The development comes as rising violence threatens the island's truce.

Kethesh Loganathan, deputy chief of the government's Peace Secretariat, said on Tuesday that the Sri Lankan government was ready for the talks and had sent a team of junior officials to Geneva to take care of logistics for the negotiations.

Loganathan's statement came after suspected rebels attacked a military post in Trincomalee in northeastern Sri Lanka late on Monday, wounding one soldier, an officer at the media unit of the defence ministry said on Tuesday.

Erik Ivo Nurnberg, the Norwegian embassy spokesman, said peace envoy Jon Hanssen-Bauer would arrive on Tuesday but gave no other details.

A government official said Hanssen-Bauer would meet Mahinda Rajapakse, the president, in Colombo and was expected to travel to the rebel-stronghold of Kilinochchi.

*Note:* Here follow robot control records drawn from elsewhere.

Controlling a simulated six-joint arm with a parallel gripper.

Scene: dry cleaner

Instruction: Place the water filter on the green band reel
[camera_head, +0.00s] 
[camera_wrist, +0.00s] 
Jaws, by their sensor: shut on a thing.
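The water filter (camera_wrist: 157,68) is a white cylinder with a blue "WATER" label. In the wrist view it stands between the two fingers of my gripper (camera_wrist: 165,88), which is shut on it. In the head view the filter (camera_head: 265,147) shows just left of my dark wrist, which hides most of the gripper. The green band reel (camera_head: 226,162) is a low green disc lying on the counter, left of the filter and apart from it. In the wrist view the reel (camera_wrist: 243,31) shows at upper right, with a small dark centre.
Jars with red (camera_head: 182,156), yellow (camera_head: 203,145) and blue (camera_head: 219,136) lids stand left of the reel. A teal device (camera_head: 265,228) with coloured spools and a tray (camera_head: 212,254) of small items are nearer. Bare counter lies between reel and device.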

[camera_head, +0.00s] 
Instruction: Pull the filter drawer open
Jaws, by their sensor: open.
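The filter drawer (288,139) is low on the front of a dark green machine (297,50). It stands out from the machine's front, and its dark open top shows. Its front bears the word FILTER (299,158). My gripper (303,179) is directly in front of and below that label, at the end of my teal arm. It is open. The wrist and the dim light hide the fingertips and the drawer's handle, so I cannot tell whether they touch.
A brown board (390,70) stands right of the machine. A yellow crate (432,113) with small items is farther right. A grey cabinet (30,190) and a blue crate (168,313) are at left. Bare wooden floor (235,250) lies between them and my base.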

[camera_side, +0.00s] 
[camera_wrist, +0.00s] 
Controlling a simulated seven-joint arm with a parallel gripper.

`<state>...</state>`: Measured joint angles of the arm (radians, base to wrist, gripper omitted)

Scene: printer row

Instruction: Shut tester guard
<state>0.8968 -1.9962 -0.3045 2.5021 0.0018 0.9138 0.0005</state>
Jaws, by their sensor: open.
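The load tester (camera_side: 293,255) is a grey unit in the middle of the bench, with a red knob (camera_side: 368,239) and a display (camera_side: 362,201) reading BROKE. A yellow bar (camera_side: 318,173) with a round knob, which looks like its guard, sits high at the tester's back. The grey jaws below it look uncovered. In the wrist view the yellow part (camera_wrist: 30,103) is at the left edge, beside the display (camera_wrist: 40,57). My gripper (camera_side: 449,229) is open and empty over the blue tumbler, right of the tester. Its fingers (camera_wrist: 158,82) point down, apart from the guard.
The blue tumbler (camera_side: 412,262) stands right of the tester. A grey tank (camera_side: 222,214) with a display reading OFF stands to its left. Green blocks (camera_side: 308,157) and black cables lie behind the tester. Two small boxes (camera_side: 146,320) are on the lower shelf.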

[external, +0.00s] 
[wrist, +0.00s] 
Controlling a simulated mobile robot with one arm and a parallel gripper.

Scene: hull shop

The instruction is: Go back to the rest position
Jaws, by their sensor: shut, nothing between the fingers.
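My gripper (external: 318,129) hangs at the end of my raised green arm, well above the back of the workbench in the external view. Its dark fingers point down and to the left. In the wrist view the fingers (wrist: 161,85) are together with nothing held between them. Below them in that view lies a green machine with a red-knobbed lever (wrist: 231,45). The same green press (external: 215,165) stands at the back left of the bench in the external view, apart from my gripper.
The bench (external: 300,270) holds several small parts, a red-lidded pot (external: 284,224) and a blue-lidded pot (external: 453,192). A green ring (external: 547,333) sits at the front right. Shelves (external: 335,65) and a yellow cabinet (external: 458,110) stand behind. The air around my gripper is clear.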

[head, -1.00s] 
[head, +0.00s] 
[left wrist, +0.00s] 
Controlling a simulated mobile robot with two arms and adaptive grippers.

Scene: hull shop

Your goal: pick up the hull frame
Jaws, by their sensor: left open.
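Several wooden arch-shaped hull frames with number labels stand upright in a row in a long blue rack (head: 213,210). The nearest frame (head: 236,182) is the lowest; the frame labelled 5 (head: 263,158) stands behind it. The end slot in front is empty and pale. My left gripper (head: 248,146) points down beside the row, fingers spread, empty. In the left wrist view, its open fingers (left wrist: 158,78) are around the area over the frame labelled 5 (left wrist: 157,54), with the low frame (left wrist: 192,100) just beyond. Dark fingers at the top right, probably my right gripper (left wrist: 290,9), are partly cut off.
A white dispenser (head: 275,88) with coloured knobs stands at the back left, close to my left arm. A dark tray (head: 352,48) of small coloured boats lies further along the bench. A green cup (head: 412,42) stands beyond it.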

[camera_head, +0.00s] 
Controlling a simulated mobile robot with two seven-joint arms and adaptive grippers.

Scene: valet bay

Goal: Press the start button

The official cannot be identified because he is not authorised to talk to the media.

Attacks increase

The peace envoy's visit comes amid efforts to encourage the rebels to attend the April 24-25 Geneva talks intended to support the country's 2002 cease-fire amid an increase in attacks since December.

The rebels insist they must hold an internal meeting before they can attend the talks.

They cancelled a trip by sea to the meeting on Saturday, fearing a threat because of the presence of four naval ships in the vicinity - which the government said were there to ensure the rebels' safety.

Violence has escalated in the
northeast since December

On Monday, the government offered private helicopters to transport rebel commanders to the meeting, but the rebels are yet to respond.

Under the Norway-negotiated truce that ended almost two decades of fighting, the government had been providing helicopters for top rebel officials travelling through government-held territory.

The government has refused several requests for air transport in the past, but started doing so with more frequency after relations with the rebels became strained amid rising violence.

The squabble over the meeting is the latest dispute to strain relations between the government and the rebels, who began fighting in 1983 for a separate state for minority Tamils, alleging discrimination by the island's Sinhalese majority.